With thoughts of mine shafts, I tunnel around my objectives and pickaxe aimlessly through the pre-cambrian layers until my intent, the goal, the gold is visible, filtered out of the much of the chemical soup we use, the muck of chemical words. I meant “sterile words.” But no going back. No overcorrecting of thoughts as they occur. “I get paranoid of anybody else with a smile so slick.” and nothing happens next. I think about the car full of junk. The anxiety of moving and having too many boxes of things, too little space, the anxiety of frustration, of a falling out motion… Becoming a planet verses becoming a satellite. Having a magnetism that draws others near or orbiting mindlessly like a jellyfish, cosmic cyclical circles, no motive, because there can’t be a motive for a magnetically drugged corpse. Some flinching of the post cardiac nerve. Some clenching of the hand to surprise the surviving relatives.
To the Virgin Islands. Down into spires and scapes, some kind of head burning lingerer of a thought, some thought of bad luck of rent to pay of apartment to despise of the trapped and wounded feeling of a wolf with her leg caught in the evil steel jaws of a marked trap. The whooping of men.
Staring at your next mistake.
Feeling sad and down and trapped and like I can’t accomplish much because of how distracted I get. I can’t finish a sentence without remembering the ambitious ideas I’ve let grow mold. I let rot with neglect. Then the new found books of gorgeous content. Of nature and love and theory.

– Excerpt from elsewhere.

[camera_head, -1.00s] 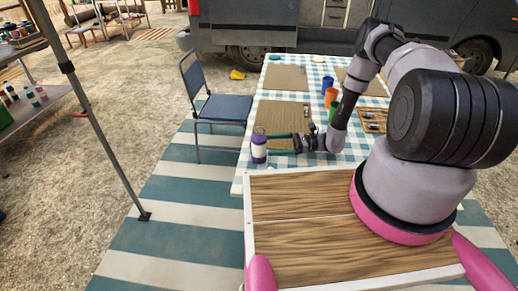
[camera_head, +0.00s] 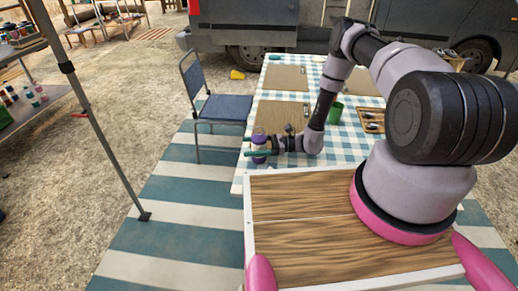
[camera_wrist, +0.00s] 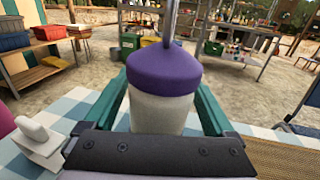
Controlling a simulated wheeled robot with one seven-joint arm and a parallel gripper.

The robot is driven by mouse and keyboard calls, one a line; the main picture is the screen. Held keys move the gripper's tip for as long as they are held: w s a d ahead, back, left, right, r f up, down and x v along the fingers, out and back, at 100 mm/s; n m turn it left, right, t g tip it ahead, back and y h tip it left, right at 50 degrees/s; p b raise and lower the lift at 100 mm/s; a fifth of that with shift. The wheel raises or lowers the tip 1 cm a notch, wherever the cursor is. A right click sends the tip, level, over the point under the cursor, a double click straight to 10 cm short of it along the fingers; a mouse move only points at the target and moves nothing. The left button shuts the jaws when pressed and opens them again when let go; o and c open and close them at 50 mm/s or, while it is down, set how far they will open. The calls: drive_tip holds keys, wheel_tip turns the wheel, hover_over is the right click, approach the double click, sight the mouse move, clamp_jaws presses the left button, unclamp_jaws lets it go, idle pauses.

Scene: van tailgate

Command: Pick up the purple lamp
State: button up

Disappointed the class size diminished so. Some of the pretty girls left. Good. If they don’t like books and the environment, not for me. The class about mining practices, about plots of land bought for pocket change, the exploratory drilling, the fracking and natural gas, and so called endless supplies. And everything dies and we are still confused and I am totally dictated by emotions that don’t even define anything. They are blurry ones. My emotions are specters. Nothing makes sense. I sometimes feel directionless in my discomfort. I don’t know where it comes from. I am anxious. I don’t know where it comes from. Burning behind the eyes is a mind of its own. Some thwarted purpose of this writing. Some lost connection buried under the golden arches of drilling equipment.
I feel small and futile and listless and dragged around by currents I should learn to resist.
Side note. Lift more weights. Focus on the core.